Copy out every line in the entries below that includes "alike".

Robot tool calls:
========================================================================
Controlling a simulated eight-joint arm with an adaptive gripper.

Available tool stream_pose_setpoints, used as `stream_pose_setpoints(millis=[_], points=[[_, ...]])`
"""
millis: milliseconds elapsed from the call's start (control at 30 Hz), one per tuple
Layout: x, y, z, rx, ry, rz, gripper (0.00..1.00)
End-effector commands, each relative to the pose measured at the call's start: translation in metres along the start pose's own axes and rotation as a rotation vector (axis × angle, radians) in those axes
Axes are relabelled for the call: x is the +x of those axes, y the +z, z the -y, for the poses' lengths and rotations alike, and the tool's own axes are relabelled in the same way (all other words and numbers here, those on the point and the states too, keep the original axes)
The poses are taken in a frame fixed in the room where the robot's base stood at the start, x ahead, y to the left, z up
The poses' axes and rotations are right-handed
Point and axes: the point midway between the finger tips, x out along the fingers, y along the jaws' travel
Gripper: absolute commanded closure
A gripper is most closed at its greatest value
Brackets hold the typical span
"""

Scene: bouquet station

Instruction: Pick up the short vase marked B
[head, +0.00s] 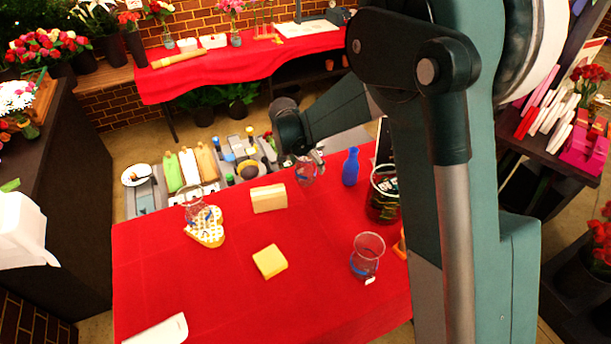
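Clear glass vases stand on the red-covered table (190,275). One glass vase (305,174) is at the far edge, right by my gripper (317,162). Another glass vase (367,255) stands at the near right, with a small white tag at its base. A third glass vessel (192,206) stands at the left, by a heart-shaped box. I cannot read a letter B on any of them. My gripper is small and partly hidden by my arm. I cannot tell whether its fingers are open, or touching the vase.
A blue bottle (351,167) stands just right of my gripper. A dark-filled jar (383,198) is partly behind my arm. A tan block (269,198), a yellow sponge-like block (270,261) and the heart-shaped box (206,228) sit on the table. The front middle is clear.

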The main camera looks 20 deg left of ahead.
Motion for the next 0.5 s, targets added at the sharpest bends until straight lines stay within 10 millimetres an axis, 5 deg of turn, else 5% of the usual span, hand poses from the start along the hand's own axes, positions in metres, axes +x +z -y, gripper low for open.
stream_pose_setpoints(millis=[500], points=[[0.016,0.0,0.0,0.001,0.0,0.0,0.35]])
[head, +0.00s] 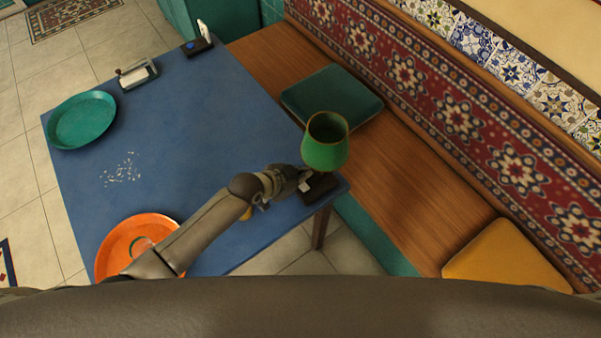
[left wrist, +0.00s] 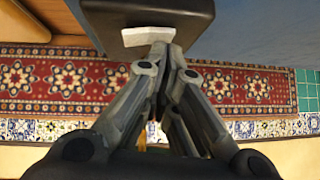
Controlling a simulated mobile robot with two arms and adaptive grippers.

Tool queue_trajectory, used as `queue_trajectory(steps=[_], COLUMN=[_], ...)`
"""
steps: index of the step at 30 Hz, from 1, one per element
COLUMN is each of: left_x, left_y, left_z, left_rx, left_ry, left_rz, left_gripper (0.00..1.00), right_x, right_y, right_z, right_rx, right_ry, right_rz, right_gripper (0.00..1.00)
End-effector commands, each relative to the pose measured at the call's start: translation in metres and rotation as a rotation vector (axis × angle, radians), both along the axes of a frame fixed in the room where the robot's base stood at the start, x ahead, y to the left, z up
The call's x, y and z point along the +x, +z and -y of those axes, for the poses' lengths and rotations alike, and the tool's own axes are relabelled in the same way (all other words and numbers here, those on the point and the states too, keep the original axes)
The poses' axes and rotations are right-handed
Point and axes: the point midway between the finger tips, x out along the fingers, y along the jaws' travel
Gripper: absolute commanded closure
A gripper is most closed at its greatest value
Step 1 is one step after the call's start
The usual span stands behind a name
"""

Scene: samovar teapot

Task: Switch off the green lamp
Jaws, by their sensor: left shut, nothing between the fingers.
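The green lamp (head: 324,152) stands at the right corner of the blue table, with a green shade over a dark base (head: 322,188). I cannot tell for sure whether it is lit. A small white switch (head: 304,187) is on the base's left side. In the left wrist view the dark base (left wrist: 185,14) fills the top, with the white switch (left wrist: 148,37) on its near edge. My left gripper (head: 300,180) is shut and empty, its fingertips (left wrist: 163,50) right at the switch; I cannot tell whether they touch. My right gripper is not in view.
The blue table (head: 205,125) holds a teal tray (head: 82,120), a metal box (head: 137,74), a small dark item with a white upright (head: 198,45), white crumbs (head: 122,170) and an orange plate (head: 118,237) partly under my left arm. A wooden bench (head: 420,190) with cushions runs along the right.

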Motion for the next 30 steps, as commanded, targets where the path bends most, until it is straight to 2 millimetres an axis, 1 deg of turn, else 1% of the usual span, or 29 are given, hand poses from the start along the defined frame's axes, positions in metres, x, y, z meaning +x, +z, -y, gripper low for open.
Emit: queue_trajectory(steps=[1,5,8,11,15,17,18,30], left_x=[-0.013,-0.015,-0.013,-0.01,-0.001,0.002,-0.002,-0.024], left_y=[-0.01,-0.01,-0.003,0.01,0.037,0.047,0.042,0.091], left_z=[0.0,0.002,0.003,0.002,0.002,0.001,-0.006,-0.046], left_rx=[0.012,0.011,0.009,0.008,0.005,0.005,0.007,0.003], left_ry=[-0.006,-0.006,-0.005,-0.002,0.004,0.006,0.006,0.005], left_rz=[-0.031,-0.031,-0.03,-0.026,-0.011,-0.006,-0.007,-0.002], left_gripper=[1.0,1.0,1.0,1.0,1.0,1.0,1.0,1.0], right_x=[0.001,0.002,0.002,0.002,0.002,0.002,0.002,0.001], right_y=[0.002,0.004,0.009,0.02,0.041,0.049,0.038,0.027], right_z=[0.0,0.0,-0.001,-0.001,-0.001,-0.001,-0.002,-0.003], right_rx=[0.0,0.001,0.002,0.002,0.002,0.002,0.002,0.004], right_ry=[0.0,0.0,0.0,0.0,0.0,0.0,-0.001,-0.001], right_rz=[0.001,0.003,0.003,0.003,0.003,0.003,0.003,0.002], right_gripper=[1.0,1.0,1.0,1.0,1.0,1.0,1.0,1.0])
========================================================================
▸ **Correct answer**
Axes are relabelled for the call: x is the +x of those axes, y the +z, z the -y, for the poses' lengths and rotations alike, and the tool's own axes are relabelled in the same way (all other words and numbers here, those on the point and the states too, keep the original axes)
The call's x, y and z point along the +x, +z and -y of those axes, for the poses' lengths and rotations alike, and the tool's own axes are relabelled in the same way (all other words and numbers here, those on the point and the states too, keep the original axes)

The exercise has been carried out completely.